Ces radicaux éthyle réagissent avec d'autres radicaux, qui se forment spontanément pendant la phase de compression du mélange air-carburant. S'ils étaient seuls, ces autres radicaux formés lors de la compression entraîneraient une réaction en chaîne qui initierait la combustion avant qu'elle ne soit déclenchée par l'étincelle de la bougie. On évite ainsi les cliquetis du moteur, dysfonctionnements liés à un auto-allumage prématuré dans la chambre de combustion.

Biotoxicologie[modifier | modifier le code]

En raison de sa structure non ionique et de la présence des quatre groupes éthyles il est très lipophile. Le fait que le plomb tétraéthyle se solubilise spontanément et très bien dans les hydrocarbures vient de la faible polarité des liaisons carbone-plomb.

Son caractère lipophile le rend très bioassimilable, à travers la chaîne alimentaire, ou la peau (passage transcutané).

C'est un polluant persistant : sa dégradation est très lente dans l'environnement, et en se dégradant il libère du plomb très toxique pour l'Homme, les animaux (saturnisme animal) et la plupart des plantes, et le plomb n'est ni biodégradable, ni dégradable.

C'est une des sources de saturnisme pour l'Homme. Il fait partie des polluants métallo-organiques persistants.

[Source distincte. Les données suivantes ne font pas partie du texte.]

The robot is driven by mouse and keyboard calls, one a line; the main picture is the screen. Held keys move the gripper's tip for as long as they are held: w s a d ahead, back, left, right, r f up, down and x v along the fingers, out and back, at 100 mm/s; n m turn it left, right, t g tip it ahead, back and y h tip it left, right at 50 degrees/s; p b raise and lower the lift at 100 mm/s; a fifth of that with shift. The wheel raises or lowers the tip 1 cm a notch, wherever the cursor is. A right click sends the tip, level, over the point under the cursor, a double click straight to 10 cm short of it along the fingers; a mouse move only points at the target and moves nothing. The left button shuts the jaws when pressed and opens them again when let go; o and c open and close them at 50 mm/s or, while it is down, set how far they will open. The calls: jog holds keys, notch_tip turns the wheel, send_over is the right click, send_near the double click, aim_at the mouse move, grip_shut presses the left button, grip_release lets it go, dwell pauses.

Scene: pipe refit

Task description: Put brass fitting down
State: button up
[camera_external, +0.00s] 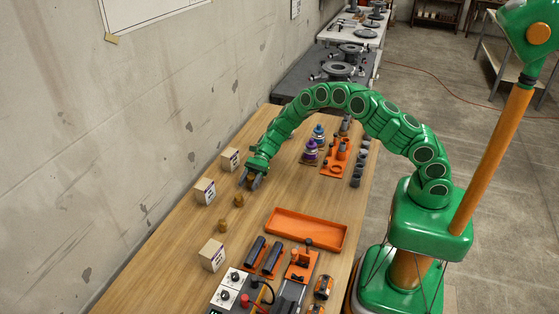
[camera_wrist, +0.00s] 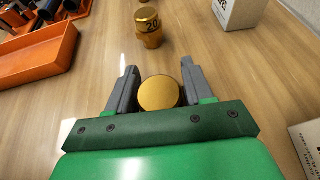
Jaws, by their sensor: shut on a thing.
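My gripper (camera_external: 250,183) is low over the wooden table, near the cardboard boxes by the wall. In the wrist view my gripper (camera_wrist: 159,78) has its grey fingers on either side of a round brass fitting (camera_wrist: 158,94), shut on it. I see the fitting's flat top; its lower part is hidden. I cannot tell whether it touches the table. Another brass fitting (camera_wrist: 150,28), marked 20, stands upright ahead of the fingers. In the external view, one brass fitting (camera_external: 238,200) shows close to my gripper and another (camera_external: 222,226) farther toward the front.
White boxes (camera_external: 204,191) stand left of my gripper. An orange tray (camera_external: 305,232) lies at the front right, with black cylinders and a control box (camera_external: 231,285) nearer the camera. Bottles (camera_external: 310,150) and an orange rack (camera_external: 335,165) stand right of my gripper. Bare wood (camera_external: 160,265) lies at the front left.

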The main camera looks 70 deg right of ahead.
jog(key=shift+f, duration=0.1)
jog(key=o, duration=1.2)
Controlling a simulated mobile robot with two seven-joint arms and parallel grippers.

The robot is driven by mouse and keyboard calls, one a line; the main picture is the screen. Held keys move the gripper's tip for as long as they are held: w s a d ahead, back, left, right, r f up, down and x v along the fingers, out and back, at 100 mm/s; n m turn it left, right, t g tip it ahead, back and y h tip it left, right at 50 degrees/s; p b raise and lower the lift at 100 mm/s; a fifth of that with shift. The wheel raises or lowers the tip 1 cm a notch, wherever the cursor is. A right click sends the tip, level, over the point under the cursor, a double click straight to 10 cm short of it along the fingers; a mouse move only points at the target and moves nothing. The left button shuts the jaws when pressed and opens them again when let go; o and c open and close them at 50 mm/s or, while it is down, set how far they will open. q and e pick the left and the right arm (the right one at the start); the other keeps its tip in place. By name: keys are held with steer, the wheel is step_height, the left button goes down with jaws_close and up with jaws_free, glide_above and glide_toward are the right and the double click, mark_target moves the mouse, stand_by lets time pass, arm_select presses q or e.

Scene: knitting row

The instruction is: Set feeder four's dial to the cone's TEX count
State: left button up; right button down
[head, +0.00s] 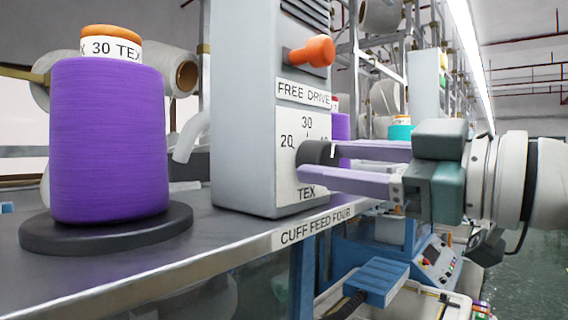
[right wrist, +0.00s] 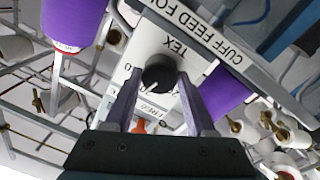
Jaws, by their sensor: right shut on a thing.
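A purple yarn cone (head: 107,140) stands upright at the left in the head view; the label (head: 108,48) at its top reads 30 TEX. Feeder four's grey housing (head: 240,110) carries a white TEX scale plate (head: 285,165), with 20 at the left and 30 at the top. The black dial (head: 314,152) sits on this plate. It also shows in the right wrist view (right wrist: 159,72). My right gripper (head: 312,166) is shut on the dial, one finger on each side. My left gripper is out of view.
An orange lever (head: 312,52) sticks out above the FREE DRIVE label (head: 303,93). The cone stands on a dark round base (head: 105,230) on the grey shelf (head: 190,245), whose front edge reads CUFF FEED FOUR.

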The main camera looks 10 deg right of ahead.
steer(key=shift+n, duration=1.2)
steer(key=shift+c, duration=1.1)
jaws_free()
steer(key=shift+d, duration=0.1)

Histoire[modifier | modifier le code]

C'est en 1921 que Thomas Midgley Jr. collaborateur de Charles Kettering[11] au sein des laboratoires de recherches de la General Motors (États-Unis), découvre la propriété antidétonante du plomb tétraéthyle et du plomb tétraméthyle lors de leur adjonction à l'essence.

En dépit de nombreux accidents mortels liés à des intoxications au plomb pendant la phase d'industrialisation, Standard Oil (Esso/Exxon) et General Motors créent la société Ethyl Gasoline Corporation qui va fabriquer et commercialiser le plomb tétraéthyle, acquérant grâce à ses brevets une situation de monopole durant plus d'une décennie. En effet, ce produit avait été doublement breveté (pour sa fabrication et pour son utilisation) et la complexité de sa fabrication lui donnait une protection accrue contre la copie, permettant aux deux multinationales pétrolières et à General Motors de bénéficier de marges importantes. En pratique, il existait un produit de substitution et inoffensif, mais non brevetable et très facile à fabriquer par n'importe qui muni d'un distillateur : l'éthanol, qui aurait pu assurer le même rôle antidétonant que le plomb tétraéthyle, mais produire de l'éthanol n'aurait rapporté que des marges réduites aux sociétés concernées, sans en outre pouvoir leur assurer un monopole[12].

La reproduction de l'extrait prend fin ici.